Chemistry - Why is gold golden?
Solution 1:
Yes, this is a beautiful question.
As you said, in lower rows of the periodic table, there are relativistic effects for the electrons. That is, for core electrons in gold, the electrons are traveling at a significant fraction of the speed of light (e.g., ~58% for $\ce{Au}$ $\mathrm{1s}$ electrons). This contracts the Bohr radius of the $\mathrm{1s}$ electrons by ~22%. Source: Wikipedia
This also contracts the size of other orbitals, including the $\mathrm{6s}$.
The absorption you see is a $\mathrm{5d \rightarrow 6s}$ transition. For the silver $\mathrm{4d \rightarrow 5s}$ transition, the absorption is in the UV region, but the contraction gives gold a blue absorption (i.e. less blue is reflected). Our eyes thus see a yellow color reflected.
There's a very readable article by Pekka Pyykkö and Jean Paul Desclaux that goes into more detail (if you subscribe to ACS Acc. Chem.Res.)
Solution 2:
See the footnotes I've included if you would like to see more of the detail behind a specific statement.
The figure below compares the reflectance spectrum for silver and gold (let's forget about aluminum, it's not relevant to this discussion; also keep in mind that where reflectance is low, absorbance is high and vice-versa).
The absorption (reduced reflectance) seen at lower wavelengths by silver and gold is caused by an electron transition (caused by the absorption of light) between their $\mathrm{4d \rightarrow 5s}$ and $\mathrm{5d \rightarrow 6s}$ orbitals respectively. Silver absorbs (reflects less) in the ultraviolet, no visible light is appreciably absorbed.
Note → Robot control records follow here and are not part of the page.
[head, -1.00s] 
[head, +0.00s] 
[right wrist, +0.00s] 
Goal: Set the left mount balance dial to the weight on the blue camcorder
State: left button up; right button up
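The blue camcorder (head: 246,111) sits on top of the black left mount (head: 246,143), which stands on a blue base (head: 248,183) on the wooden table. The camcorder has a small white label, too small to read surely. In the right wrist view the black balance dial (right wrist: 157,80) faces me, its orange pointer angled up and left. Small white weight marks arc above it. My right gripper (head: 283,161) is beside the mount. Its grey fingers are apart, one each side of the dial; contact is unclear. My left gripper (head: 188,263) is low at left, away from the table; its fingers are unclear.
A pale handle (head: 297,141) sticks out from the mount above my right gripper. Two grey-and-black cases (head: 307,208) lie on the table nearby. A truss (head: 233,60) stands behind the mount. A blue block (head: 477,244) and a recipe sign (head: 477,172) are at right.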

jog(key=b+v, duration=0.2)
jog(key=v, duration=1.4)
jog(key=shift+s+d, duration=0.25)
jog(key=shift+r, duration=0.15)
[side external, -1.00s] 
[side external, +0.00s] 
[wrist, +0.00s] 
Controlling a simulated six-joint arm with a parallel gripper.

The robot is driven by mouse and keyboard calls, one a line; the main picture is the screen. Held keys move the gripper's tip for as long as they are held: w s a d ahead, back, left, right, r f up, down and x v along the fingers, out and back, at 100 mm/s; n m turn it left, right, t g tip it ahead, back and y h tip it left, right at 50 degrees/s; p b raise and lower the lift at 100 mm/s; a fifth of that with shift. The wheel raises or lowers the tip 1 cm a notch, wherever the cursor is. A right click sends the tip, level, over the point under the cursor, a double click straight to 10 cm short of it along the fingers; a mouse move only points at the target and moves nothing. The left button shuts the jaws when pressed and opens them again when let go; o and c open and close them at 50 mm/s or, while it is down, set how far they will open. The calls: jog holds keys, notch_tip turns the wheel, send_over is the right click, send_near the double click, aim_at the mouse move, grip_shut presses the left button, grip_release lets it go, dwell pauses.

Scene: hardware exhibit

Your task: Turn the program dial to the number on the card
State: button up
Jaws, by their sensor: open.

Therefore, if we shine white light on silver, none of the visible wavelengths are absorbed, they are all reflected and silver appears as a shiny, white metallic substance. In fact, jewelers say that silver is the whitest of the metals. On the other hand, gold absorbs (reflects less) blue light in the visible region. When white light shines on gold, the blue light is absorbed and yellow light is reflected (see this article on complementary colors for more detail on how removing certain colors from white light produces different colors). So our question becomes, why is gold's $\mathrm{5d \rightarrow 6s}$ electronic transition shifted into the visible region?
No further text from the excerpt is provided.